Politics lately-I believe we can all agree-have been quite a bumpy ride.
Many have kept quite a close eye on things happening nationally- most notably, the presidential race, but this does not mean we can turn a blind eye to state politics.
This being said, LGBTQ+ Texan students could be at risk.
Texas state senator Konnie Burton has proposed that any policy in place to protect LGBTQ+ students, particularly those in the transgender community, should be accompanied by another policy obligating school staff to inform the parents of the student’s life at school, including their queer identities. Teachers who fail to comply would be faced with disciplinary actions, regardless of the child’s wishes.
“I am planning to file a bill that rewrites these provisions to make it unequivocally clear that a parent has a right to full and total information on their child’s academic performance, physical, mental and emotional health. Further, my legislation will make it expressly against state law for a district to adopt policies designed to undermine a parent’s right to know.”
This proposition, overall, is vague. Employees would be required to disclose any “general knowledge” to parents about their student, which, when we apply it to hypothetical situations, could mean a lot of things. This bill would oblige a teacher to answer to any parent inquiry with full honesty and all knowledge, which could be a big threat to LGBTQ+ youth with less than understanding families. This could mean a lot of negative repercussions for the student in question.

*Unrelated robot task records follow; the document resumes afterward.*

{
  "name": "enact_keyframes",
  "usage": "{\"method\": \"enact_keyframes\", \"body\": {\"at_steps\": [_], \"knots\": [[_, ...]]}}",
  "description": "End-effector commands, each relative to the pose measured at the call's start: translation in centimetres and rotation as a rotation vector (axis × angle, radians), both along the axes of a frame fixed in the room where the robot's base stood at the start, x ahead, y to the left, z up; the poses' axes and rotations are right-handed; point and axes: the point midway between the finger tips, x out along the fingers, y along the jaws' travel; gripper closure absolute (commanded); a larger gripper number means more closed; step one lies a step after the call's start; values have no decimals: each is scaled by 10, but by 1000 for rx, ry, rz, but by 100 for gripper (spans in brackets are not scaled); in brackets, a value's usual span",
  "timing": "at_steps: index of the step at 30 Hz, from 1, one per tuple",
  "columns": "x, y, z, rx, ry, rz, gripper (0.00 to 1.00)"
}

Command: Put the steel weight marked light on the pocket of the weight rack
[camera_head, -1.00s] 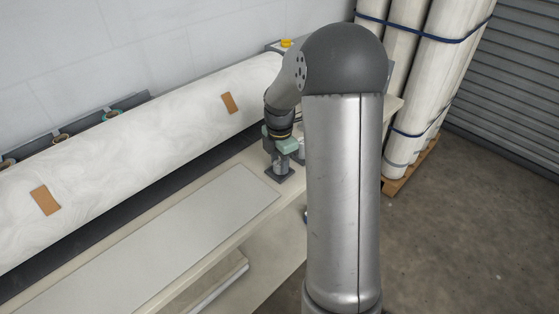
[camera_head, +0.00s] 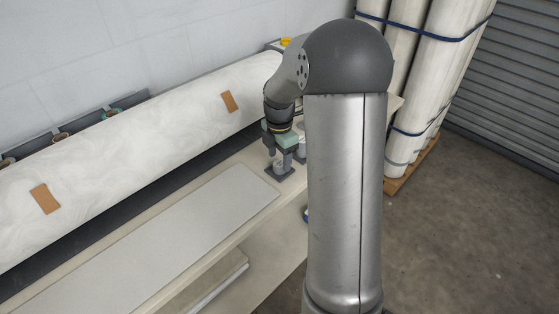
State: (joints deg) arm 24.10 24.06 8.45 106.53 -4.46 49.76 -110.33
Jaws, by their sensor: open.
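My gripper (camera_head: 280,149) is open, with its greenish body and dark fingers pointing down over the far right end of the bench. A small steel weight (camera_head: 279,166) stands upright on a dark square plate (camera_head: 284,176), which looks like part of the weight rack. The fingers are at or just above this weight; I cannot tell whether they touch it. Another greyish metal piece (camera_head: 301,152) shows just to the right, partly hidden by my arm. Markings on the weights are too small to read.
A long white roll (camera_head: 140,140) with brown tags lies along the back of the bench. A pale flat panel (camera_head: 180,235) covers the bench front. Wrapped upright rolls (camera_head: 425,80) stand on a pallet at right. My arm hides the bench's right end.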

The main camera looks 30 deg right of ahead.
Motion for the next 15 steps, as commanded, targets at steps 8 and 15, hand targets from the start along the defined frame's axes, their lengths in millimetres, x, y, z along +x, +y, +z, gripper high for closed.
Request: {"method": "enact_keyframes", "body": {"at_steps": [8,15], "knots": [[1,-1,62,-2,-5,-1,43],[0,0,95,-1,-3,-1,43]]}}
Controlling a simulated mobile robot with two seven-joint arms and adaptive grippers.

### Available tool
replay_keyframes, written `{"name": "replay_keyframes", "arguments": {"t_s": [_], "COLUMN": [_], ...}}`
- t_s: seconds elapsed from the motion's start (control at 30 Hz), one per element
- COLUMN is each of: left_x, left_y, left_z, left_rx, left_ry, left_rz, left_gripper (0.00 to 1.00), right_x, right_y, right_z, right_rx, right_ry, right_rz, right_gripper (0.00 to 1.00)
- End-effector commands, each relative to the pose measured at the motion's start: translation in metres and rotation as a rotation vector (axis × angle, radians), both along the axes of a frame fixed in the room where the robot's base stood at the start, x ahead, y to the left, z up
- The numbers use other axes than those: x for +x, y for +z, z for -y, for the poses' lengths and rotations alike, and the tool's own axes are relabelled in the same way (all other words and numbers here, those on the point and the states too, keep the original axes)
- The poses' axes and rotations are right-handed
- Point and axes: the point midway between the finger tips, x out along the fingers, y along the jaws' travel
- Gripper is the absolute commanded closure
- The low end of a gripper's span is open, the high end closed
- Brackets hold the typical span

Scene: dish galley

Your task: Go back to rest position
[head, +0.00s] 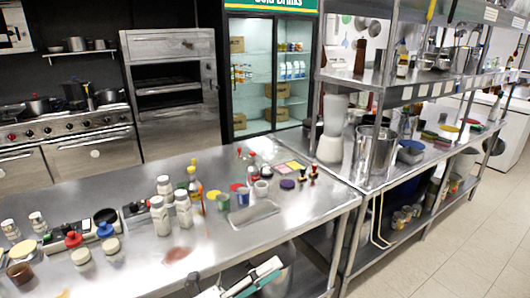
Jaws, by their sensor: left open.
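My left gripper (232,281) shows at the bottom edge of the head view, in front of the near edge of the steel counter. Its two fingers are apart, with nothing seen between them. The right one, with pale and teal parts, is the clearer; only a small part of the left one shows. The rest of this gripper and its arm are cut off by the frame. My right gripper is not in view.
The steel counter (225,240) holds several bottles, jars, lids and a shallow metal tray (254,215). A steel shelf unit (385,183) with pots and a blender (333,128) stands right. A stove (75,130) and drinks fridge (266,75) stand behind. Tiled floor (465,250) is clear at right.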

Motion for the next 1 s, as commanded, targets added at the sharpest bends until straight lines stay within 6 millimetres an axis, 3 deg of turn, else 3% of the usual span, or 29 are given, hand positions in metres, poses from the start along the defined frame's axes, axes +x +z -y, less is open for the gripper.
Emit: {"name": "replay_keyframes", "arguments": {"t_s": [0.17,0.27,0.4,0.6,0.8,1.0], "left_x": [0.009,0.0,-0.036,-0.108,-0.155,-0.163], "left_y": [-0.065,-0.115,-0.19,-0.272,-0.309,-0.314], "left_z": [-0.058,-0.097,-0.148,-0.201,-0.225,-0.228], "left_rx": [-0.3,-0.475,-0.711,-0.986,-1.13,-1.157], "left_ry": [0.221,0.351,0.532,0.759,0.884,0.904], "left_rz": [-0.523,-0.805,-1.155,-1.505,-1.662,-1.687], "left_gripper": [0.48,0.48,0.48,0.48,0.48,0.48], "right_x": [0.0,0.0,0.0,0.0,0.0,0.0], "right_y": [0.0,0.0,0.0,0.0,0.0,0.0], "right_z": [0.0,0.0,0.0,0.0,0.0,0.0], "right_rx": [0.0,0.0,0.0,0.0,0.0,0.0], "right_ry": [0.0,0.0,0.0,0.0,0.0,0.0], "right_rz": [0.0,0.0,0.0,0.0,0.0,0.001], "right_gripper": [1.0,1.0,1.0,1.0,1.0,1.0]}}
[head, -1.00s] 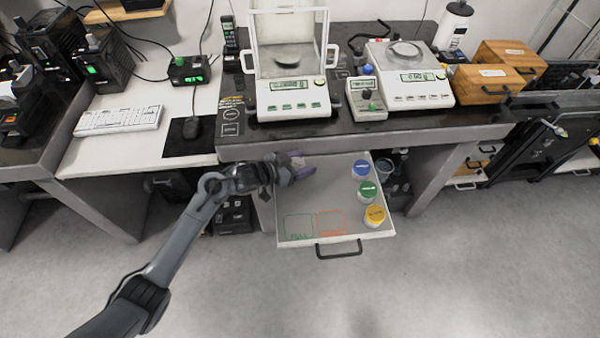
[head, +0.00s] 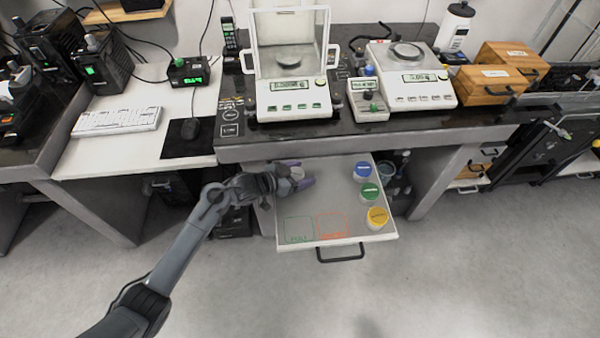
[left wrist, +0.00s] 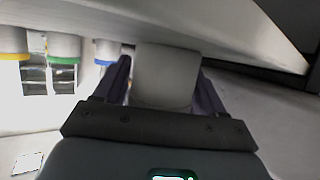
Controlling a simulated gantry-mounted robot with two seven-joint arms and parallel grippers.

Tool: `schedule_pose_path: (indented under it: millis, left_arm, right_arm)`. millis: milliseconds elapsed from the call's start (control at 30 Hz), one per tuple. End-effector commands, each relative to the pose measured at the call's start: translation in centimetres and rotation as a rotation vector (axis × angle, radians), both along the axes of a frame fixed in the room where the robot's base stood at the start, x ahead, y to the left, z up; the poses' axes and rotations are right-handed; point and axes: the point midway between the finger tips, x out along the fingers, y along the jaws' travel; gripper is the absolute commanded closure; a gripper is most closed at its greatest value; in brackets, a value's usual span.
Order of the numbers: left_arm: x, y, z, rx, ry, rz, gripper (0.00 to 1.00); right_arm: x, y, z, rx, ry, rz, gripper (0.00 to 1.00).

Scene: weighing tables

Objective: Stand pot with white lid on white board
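The pot with the white lid (head: 297,172) is between the fingers of my left gripper (head: 300,175), over the back left part of the pull-out white board (head: 335,195). In the left wrist view the pot (left wrist: 165,78) fills the space between the two fingers of the left gripper (left wrist: 164,85), which lie close along its sides. The pot is in line with the other pots there. I cannot tell whether its base touches the board. My right gripper is not in view.
Pots with blue (head: 362,170), green (head: 369,191) and yellow (head: 376,217) lids stand along the board's right side. The board's middle is clear.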

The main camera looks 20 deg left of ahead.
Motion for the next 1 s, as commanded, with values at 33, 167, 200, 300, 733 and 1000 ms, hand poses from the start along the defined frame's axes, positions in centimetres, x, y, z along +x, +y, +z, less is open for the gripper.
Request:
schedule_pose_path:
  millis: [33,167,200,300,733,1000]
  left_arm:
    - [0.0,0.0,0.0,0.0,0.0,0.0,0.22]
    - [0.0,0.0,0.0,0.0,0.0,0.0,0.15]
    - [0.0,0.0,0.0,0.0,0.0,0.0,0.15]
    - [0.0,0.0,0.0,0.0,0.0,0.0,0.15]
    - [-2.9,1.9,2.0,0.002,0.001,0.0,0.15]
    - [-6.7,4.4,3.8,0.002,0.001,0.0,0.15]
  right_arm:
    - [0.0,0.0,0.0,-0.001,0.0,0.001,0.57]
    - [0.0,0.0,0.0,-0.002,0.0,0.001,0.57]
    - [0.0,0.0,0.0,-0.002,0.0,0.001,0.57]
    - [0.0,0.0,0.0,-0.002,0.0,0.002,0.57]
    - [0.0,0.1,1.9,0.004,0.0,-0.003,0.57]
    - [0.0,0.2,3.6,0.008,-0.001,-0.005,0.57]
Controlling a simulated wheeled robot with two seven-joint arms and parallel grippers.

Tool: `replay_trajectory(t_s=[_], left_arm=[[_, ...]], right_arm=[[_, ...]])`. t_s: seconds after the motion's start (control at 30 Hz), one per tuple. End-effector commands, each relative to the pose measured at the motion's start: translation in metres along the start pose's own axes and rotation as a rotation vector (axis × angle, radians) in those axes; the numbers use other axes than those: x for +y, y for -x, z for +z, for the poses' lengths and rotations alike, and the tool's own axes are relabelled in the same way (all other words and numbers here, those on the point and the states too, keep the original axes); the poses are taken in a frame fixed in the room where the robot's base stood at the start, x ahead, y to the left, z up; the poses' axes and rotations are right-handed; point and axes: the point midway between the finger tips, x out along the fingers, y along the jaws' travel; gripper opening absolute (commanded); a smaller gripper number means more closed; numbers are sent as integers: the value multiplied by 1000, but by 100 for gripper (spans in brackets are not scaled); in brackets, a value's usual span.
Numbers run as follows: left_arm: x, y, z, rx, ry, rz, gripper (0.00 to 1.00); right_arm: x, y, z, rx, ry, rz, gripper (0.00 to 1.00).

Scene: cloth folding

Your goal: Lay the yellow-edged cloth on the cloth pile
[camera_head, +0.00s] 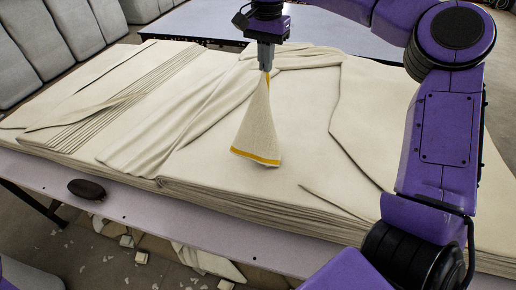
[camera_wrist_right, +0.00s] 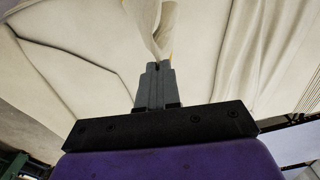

This, in theory, seems fair. It’s easy to hear the idea and think that it is indeed a parent’s right to know things about their child, but we are failing to realize there may be some reasoning behind why students would confide in a trusted adult at school before their families. LGBTQ+ youth may choose to express these feelings to school staff in fear of neglect, abuse, or shame at home, and by violating this personal privacy, we are putting LGBTQ+ youth in harm’s way. There’s no way to sugar coat the risk this could cause.
LGBTQ+ youth, statistically, are up to six times more likely to attempt suicide, and it’s something we should really be taking into consideration when addressing this bill.
For those with families unwilling to support their child’s identity, the risk is increased, as queer youth facing rejection from families are eight times more likely to commit suicide than youth who experienced little to no rejection.
Steven Rudner, the board chairman of Equality Texas, sums up critics’ ideas quite well:
“Until kids are not kicked out of their house for being gay or transgender, and until kids are not being beaten by parents for being gay or transgender, we owe it to kids to protect them.”